Mathematician's AI Models Predict Only 9% Chance for England to Win
England's World Cup campaign kicks off tonight, yet mathematician Dr Ari Joury is urging fans to temper their expectations before the first whistle blows.
Dr Joury, a particle physicist and the founder of the AI company Wangari, deployed eleven distinct predictive models to forecast the tournament's outcome.
The results were stark: not a single model selected England as the champion.
Instead, the digital tipsters divided their support among four nations. Seven of the systems favored Spain, two identified Argentina as the top contender, and one each pointed to France and the Netherlands.
When the data from all eleven models was averaged, England's probability of lifting the trophy stood at a mere nine per cent.
However, Dr Joury insists this figure does not signal an inevitable defeat for the Three Lions.

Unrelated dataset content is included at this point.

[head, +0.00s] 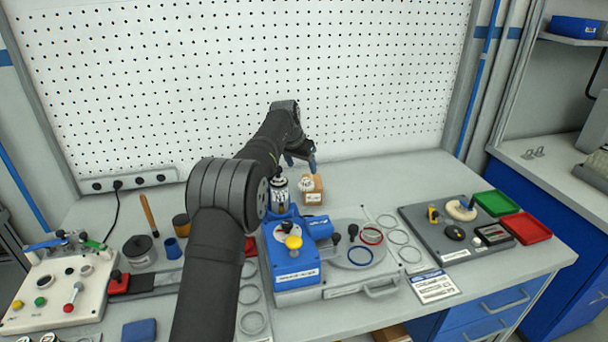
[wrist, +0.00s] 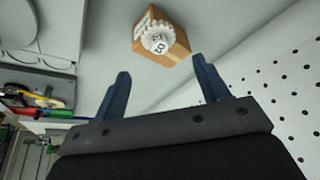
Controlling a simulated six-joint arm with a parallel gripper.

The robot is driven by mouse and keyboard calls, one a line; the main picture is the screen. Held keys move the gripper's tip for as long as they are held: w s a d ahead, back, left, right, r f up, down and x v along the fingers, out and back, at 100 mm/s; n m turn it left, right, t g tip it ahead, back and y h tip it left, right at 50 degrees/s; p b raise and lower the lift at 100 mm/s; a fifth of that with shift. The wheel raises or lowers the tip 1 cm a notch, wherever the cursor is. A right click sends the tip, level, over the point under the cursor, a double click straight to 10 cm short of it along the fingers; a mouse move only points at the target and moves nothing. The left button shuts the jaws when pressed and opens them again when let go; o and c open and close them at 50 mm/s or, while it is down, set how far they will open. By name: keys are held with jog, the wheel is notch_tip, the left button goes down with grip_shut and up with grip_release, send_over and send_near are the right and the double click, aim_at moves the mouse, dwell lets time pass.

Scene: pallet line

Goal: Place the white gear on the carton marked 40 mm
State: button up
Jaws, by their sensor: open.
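A white toothed gear (head: 305,184) with dark printed figures appears to rest on a small brown carton (head: 314,196) at the back middle of the bench. In the wrist view the gear (wrist: 158,39) overlaps the top of the carton (wrist: 179,49), near one edge. The carton has a white label, partly hidden and too small to read. My gripper (head: 301,164) is above and just behind the carton. In the wrist view its two blue fingers (wrist: 160,68) are spread, with nothing between them; the gear and carton lie beyond the fingertips.
A blue machine (head: 292,268) stands in front of the carton, close to it. A grey fixture board (head: 430,232) with small parts and green (head: 495,203) and red (head: 526,228) trays are at right. A pegboard (head: 380,90) rises behind. Bench right of the carton is clear.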

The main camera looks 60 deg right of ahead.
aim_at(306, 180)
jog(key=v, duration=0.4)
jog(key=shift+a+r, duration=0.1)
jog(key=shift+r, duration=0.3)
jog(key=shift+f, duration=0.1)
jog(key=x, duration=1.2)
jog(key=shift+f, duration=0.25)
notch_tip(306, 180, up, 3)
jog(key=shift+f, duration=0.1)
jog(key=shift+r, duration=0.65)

He explained to the Daily Mail that a low probability simply reflects a highly competitive field rather than a doomed campaign.
"With nearly 50 teams and six or seven genuine contenders, the title chance is split many ways," he noted. "So even an excellent side typically lands in single digits."
Spain emerged as the statistical favorite with an average win probability of 20 per cent across the models.
France and Argentina followed at 14 per cent each, while the Netherlands held a 10 per cent chance.
The confidence in Spain's victory was particularly high; five separate models assigned the Spanish squad a better than one-in-four chance of winning, with one system predicting odds nearly as high as one-in-three.
Even when other nations were favored, the models did not show the same level of certainty. For instance, the model that picked France as its top choice still assigned the French team only a 12 per cent chance of victory.
Despite Spain's strong statistical standing, Dr Joury warns that the favorites are still vulnerable.
"In my pre-tournament forecast, Spain did come out as the most likely single winner," he said. "But 'most likely' still meant a minority chance, not a safe bet."
The intense competition inherent in this year's World Cup means that even the top-ranked teams are more likely to fall short than to succeed.
Ultimately, while the mathematics point toward Spain, the path to glory remains wide open for anyone willing to take the risk.
Four champions have emerged from the data, yet England was left out of every single prediction.
Dr Joury warns that tournament football is high variance. It hinges on a handful of one-off knockout games where a single moment can swing everything.
To combat this chaos, Dr Joury utilized multiple distinct models. This approach balances the inherent biases and quirks found in each predictive method.
He argues that a single model offers only one answer. It provides no sense of how much the result hinges on dozens of buried choices. These include the rating system, goal distribution, and learning algorithm used.
Even for the Spain versus Morocco match, every model returned a different result. Spain's win probability ranged from a dominant 69 per cent down to just 25 per cent. One system even claimed a draw was most likely.
This disparity reflects underlying biases in predictive models that often go unnoticed unless compared directly. Some systems analyze current match form while others rely solely on results from last year.
Some try to predict goal difference, while a few calculate match results directly. These methodological differences result in very different outcomes in close games.
Seven mathematical models suggested Spain would be the overall winner. Two backed Argentina, while France and the Netherlands each received support from one model.
Experts say England's low odds represent a tight competition, not a doomed campaign. Ollie Watkins of England shoots during a training session ahead of the first game against Croatia.
"No single model captures everything, and every model is wrong in its own way," explains Dr Joury. "Combining several means their individual errors tend to cancel out rather than compound."
This strategy ensures the blended result is steadier and less hostage to any one method's blind spots.
This analysis follows research from the University of Liverpool. They used a world-class supercomputer to chart England's probable journey through the tournament.
The researchers ran 1,000 simulations of matches from the group stages to the final. They captured everything from player ability to playing conditions, weather, and altitude.
Their results gave England a 29 per cent chance of reaching the final. They found a 17 per cent chance of winning the whole thing.
Spain remained favourites with a 26 per cent chance of victory.